I had previously designed and built a few PCBs that create an SMS paddle card to which I can connect wiring. Recently I developed a housing that could convert one of those (male) paddle cards into a (female) socket. The first sample of the housing arrived yesterday and I assembled it with one of my paddle cards to test out the mating effectiveness.


This card implements the 13 contacts, with holes to solder wiring from a cable. It was created with four holes where bolts and nuts can be used to attach it to something. 


This holder can attach the SMS paddle card PCB using bolts and nuts. If I solder a spring contact, an RF shield finger, onto each of the pads, it creates a means for another SMS paddle card to be inserted and make good contact with the newly created socket. I added notches on the sides to mount this in the slots in the 1130 where the gender adapters or cable sockets are held. 

It turns out my design for the holder is not perfect. I had to do some improvising with a Dremel tool and drill some new holes, as well as cut notches in the SMS paddle card PCB with the shields on it, but I was able to assemble a working socket. 

SMS SIGNAL SOCKET MADE FOR PF2 CABLE

The second signal cable from the 1052 typewriter (console printer) has a female SMS connector on it, rather than a paddle card.

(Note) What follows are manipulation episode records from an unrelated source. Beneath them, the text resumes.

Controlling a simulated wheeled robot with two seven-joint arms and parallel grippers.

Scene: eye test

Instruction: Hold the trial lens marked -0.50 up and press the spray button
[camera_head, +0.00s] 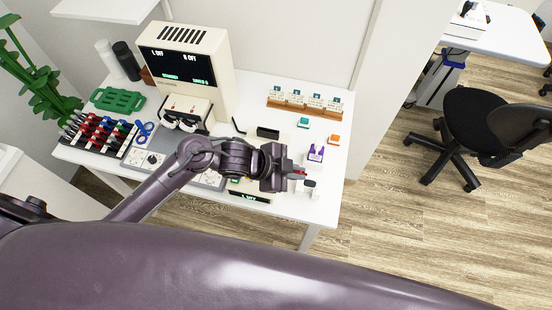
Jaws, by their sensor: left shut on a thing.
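My left gripper (296,174) reaches over the right part of the white table, its fingers pointing right. It is shut on a small, mostly hidden thing with a red part, which looks like a trial lens; no marking is readable. A rack of trial lenses (97,135) with red, blue, green and black handles stands at the table's left. A panel with round knobs or buttons (150,160) lies right of the rack. I cannot tell which control is the spray button. My right gripper is not in view.
A cream machine with a dark screen (180,66) stands at the back. A wooden rack with small cards (308,103), teal (303,123) and orange (333,140) boxes and purple bottles (316,153) stand at right. A black chair (480,125) stands beyond the table's right side.

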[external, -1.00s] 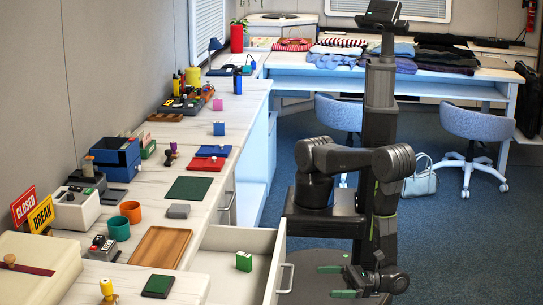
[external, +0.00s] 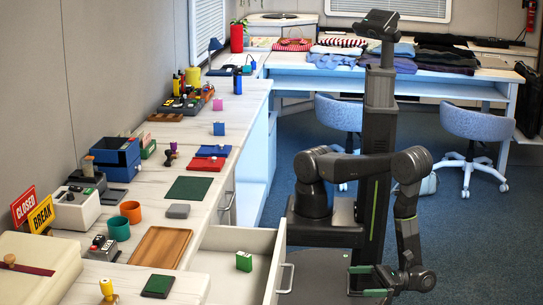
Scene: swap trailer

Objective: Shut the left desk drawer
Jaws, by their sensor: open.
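The left desk drawer (external: 225,262) is pulled out of the long desk at the left, with its white front and metal handle (external: 286,277) facing right. A small green box (external: 244,261) stands inside it. My gripper (external: 368,281) is low, to the right of the drawer handle and apart from it. Its green-tipped fingers point left toward the drawer front. They are open with nothing seen between them.
The desk top holds a wooden tray (external: 161,247), a green mat (external: 189,188), cups and stamps. A back table (external: 440,88) carries folded clothes. Two blue chairs (external: 472,122) stand before it. Blue carpet is clear right of my base.

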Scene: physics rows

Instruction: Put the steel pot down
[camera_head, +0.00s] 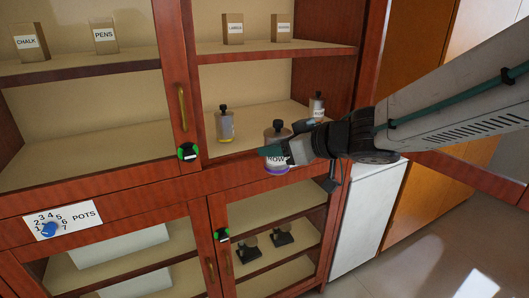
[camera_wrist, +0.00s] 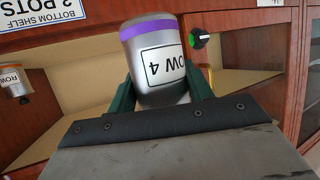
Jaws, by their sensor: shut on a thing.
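The steel pot (camera_head: 277,134) is a grey cylinder with a black top, a label starting "ROW" and a purple band near its base. My gripper (camera_head: 284,152) is shut on it from the right and holds it upright, in front of the cabinet shelf's front edge. In the wrist view the pot (camera_wrist: 148,75) appears upside down between the two green fingers, its label reading "ROW 4". I cannot tell whether its base touches anything. The cabinet shelf (camera_head: 250,117) is behind the pot.
A pot with a yellow band (camera_head: 225,126) stands left on that shelf, and another small pot (camera_head: 317,106) stands to the right. Labelled boxes (camera_head: 233,29) sit on the upper shelf. A blue dial (camera_head: 49,229) is beside a "POTS" sign. Green-ringed knobs (camera_head: 187,152) are on the cabinet frame.

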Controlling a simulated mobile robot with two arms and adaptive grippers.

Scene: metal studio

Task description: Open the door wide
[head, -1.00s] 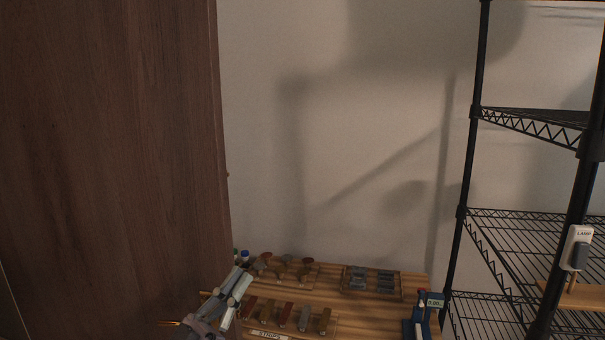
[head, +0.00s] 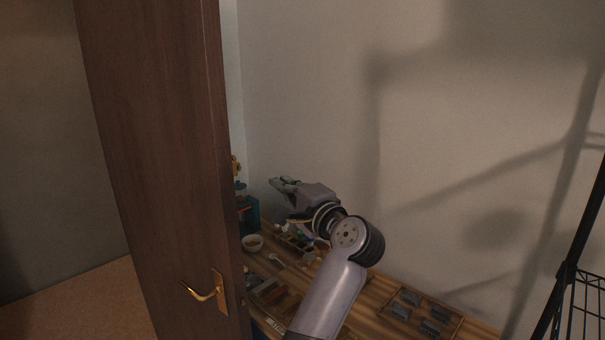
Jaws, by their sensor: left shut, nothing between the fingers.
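The dark brown wooden door (head: 160,130) stands ajar on the left in the head view, seen at an angle with its narrow edge towards me. Its brass lever handle (head: 204,291) is low on the door face, near that edge. My left gripper (head: 281,187) is to the right of the door, above the workbench. It is shut and empty, pointing left, with a visible gap between it and the door edge. My right gripper is not in view.
The wooden workbench (head: 375,292) behind the door carries a white bowl (head: 252,243), small tools and a tray of grey blocks (head: 422,312). A black wire rack (head: 566,285) stands at right. Left of the door is open tan floor (head: 75,303).

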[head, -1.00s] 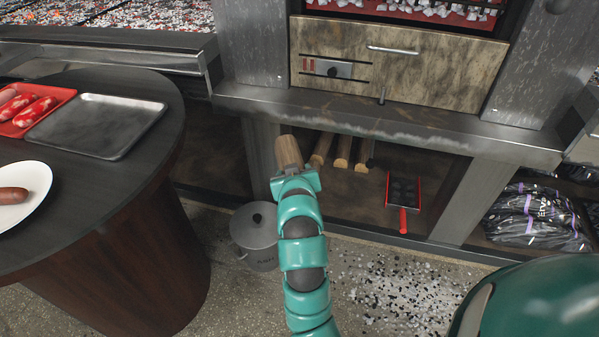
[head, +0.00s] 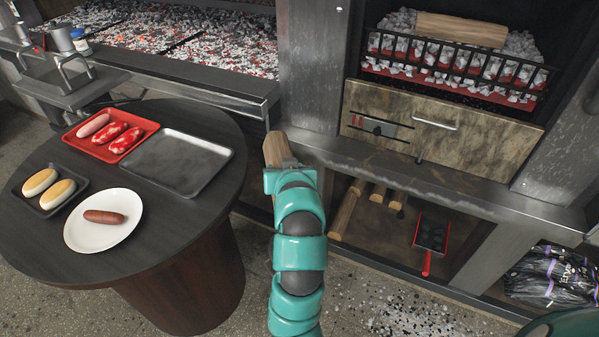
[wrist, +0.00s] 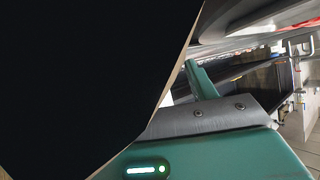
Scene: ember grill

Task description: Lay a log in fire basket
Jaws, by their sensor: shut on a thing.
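My gripper (head: 289,168) is shut on a log (head: 277,147) in the head view, which sticks out beyond the gripper, between the round table and the grill front. The fingertips are hidden behind my wrist. In the wrist view a large dark shape fills the left side, beside part of my green gripper (wrist: 215,150). The fire basket (head: 455,72) is a black rack at the upper right, holding pale and red coals. Another log (head: 460,29) lies across the coals at its top. More logs (head: 346,208) lie on the lower shelf under the ledge.
A metal ledge (head: 420,180) and a drawer front (head: 440,130) with a handle stand below the basket. The round table (head: 165,230) at left carries trays, sausages, buns and a plate. A red-handled shovel (head: 431,235) lies on the lower shelf. A coal bed (head: 170,45) is behind.

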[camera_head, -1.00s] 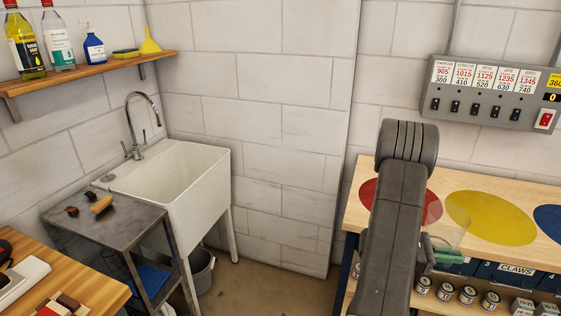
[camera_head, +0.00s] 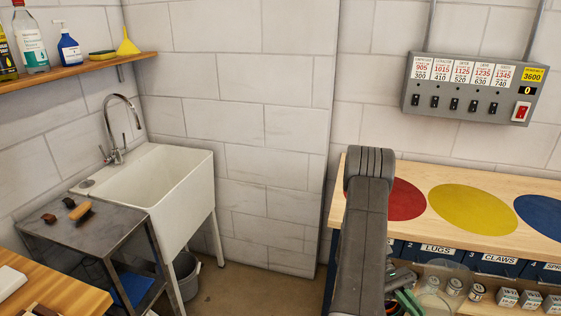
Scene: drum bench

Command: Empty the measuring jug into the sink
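The white sink (camera_head: 185,205) stands at the left against the wall, with a curved metal tap (camera_head: 131,125) over it. The measuring jug (camera_head: 443,284) is a clear see-through vessel at the lower right, in front of the bench. My gripper (camera_head: 408,300), with green fingers, is at the jug's left side and appears shut on it. My dark arm hides part of the gripper and bench. The jug is well to the right of the sink. Its contents and exact tilt are hard to tell.
The bench (camera_head: 410,172) with coloured discs is at right, under a switch panel (camera_head: 470,90). Open floor (camera_head: 250,295) lies between sink and bench.

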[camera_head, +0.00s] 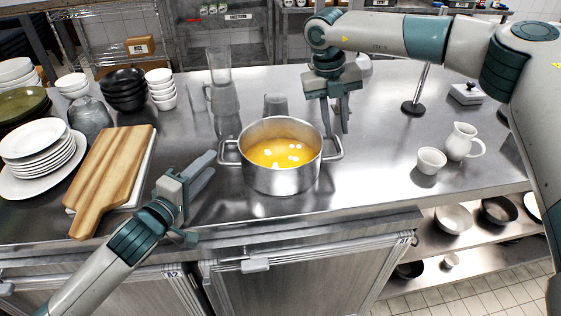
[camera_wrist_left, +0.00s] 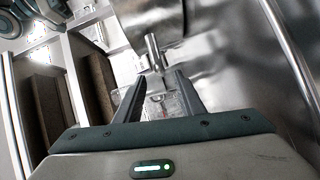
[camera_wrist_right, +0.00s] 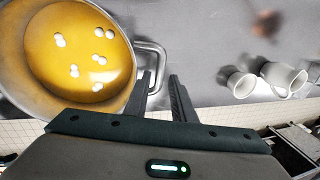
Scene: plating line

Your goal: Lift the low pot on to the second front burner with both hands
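The low pot (camera_head: 282,181) is a steel pot with two loop handles, holding yellow-orange liquid with several small white pieces. It stands upright on the steel counter. My left gripper (camera_head: 207,170) is open, lower left of the pot's left handle (camera_head: 229,154), apparently apart from it. Its open fingers (camera_wrist_left: 156,88) look empty in the left wrist view. My right gripper (camera_head: 338,128) is open above the right handle (camera_head: 334,150). In the right wrist view the handle (camera_wrist_right: 152,47) reaches to between my right fingertips (camera_wrist_right: 160,77); contact is unclear. I see no burner.
A wooden board (camera_head: 112,172), plates (camera_head: 38,150) and bowls (camera_head: 124,90) stand at left. A clear jug (camera_head: 225,105) is behind the pot. A white cup (camera_head: 430,160) and pitcher (camera_head: 463,142) stand at right. The counter's front edge is near the pot.

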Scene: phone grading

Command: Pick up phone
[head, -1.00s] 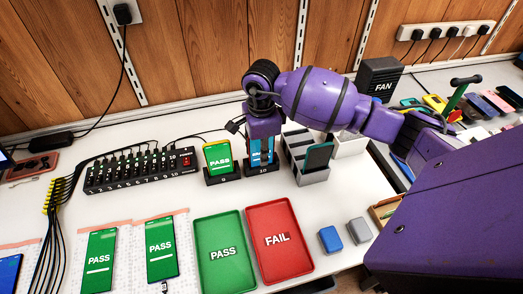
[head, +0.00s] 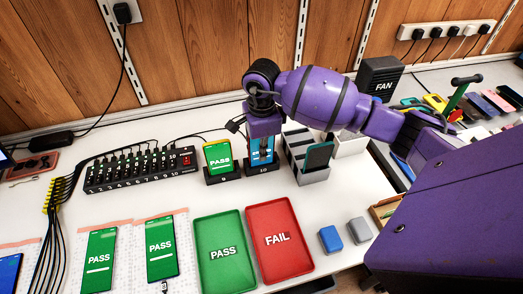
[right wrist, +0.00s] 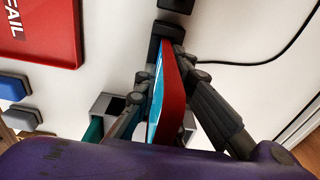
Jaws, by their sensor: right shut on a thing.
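A phone with a blue screen (head: 262,151) and a red back stands upright in the dock marked 10 (head: 263,170). My right gripper (head: 262,148) comes down over it from above and is shut on it, one finger at each face. In the right wrist view the phone (right wrist: 172,98) shows edge-on between the fingers, its far end at a dark dock (right wrist: 165,32). Whether it still touches the dock is hard to tell. Dock 9, just left, holds a phone showing a green PASS screen (head: 218,155). My left gripper is out of view.
A grey slotted rack (head: 312,176) with a dark phone stands close on the right. The green PASS tray (head: 224,280) and red FAIL tray (head: 279,265) lie in front. A numbered black hub (head: 140,172) is on the left. Bare table lies between docks and trays.

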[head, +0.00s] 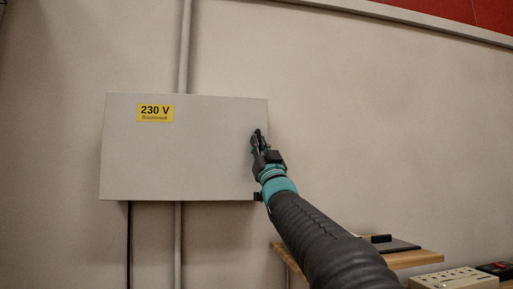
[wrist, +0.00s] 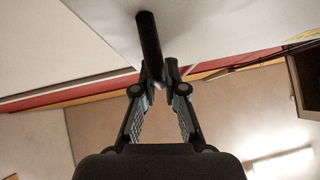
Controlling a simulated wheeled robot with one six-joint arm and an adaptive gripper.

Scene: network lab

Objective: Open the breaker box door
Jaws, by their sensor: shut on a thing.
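The grey breaker box (head: 190,150) hangs on the wall in the head view, with a yellow 230 V label (head: 155,113) at its upper left. My gripper (head: 257,141) is at the right edge of the box's front. In the wrist view my gripper (wrist: 159,84) has its fingers brought together around a dark bar handle (wrist: 148,36), which stands against the pale door face (wrist: 60,40). The fingers hide part of the handle. In the head view the front looks flat, and I cannot tell whether the door is slightly ajar.
A grey conduit (head: 185,45) runs up the wall behind the box. At lower right are a wooden shelf (head: 425,257), a power strip (head: 455,279) and a dark device (head: 495,268). The wall right of the box is clear.

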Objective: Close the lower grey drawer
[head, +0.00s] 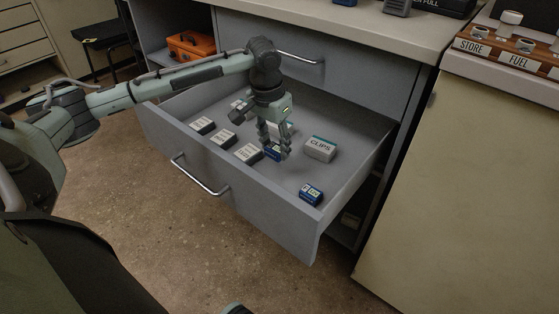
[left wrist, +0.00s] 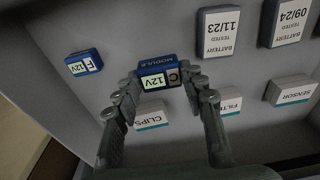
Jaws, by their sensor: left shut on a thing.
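The lower grey drawer (head: 262,212) is pulled well out of the console, with its metal handle (head: 198,178) on the front panel. My left gripper (head: 277,152) reaches down into it from above, apart from the handle. It is shut on a blue 12V module marked C (left wrist: 159,80), low over the drawer floor; I cannot tell whether the module touches the floor. A second blue 12V module, marked F (head: 311,193), lies near the drawer's right front corner and also shows in the left wrist view (left wrist: 84,63). My right gripper is not in view.
A CLIPS box (head: 320,148) and several battery boxes (head: 248,153) lie in the drawer. The upper drawer (head: 345,72) above is shut. An orange toolbox (head: 191,46) sits on a shelf behind. The floor in front (head: 150,215) is clear.

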I built an equivalent socket and wired it up. A quick final check on the 1130 verified that the cables work properly


PACKING THE EMULATOR UP TO LEND TO SYSTEM SOURCE MUSEUM

I completed an installation and operations manual as part of the github repository for the project and provided the document along with the necessary files (APL 385 Unicode font) to help them get this operational as quickly as possible. 

The 1053 Emulator will be on long term loan to the Systems Source Museum since they frequently demonstrate the 1130 system and the 1053 console printer is the most fragile part of the system. This gives them an alternate way to allow visitors to interact with the IBM 1130 without chewing through boxes of special paper.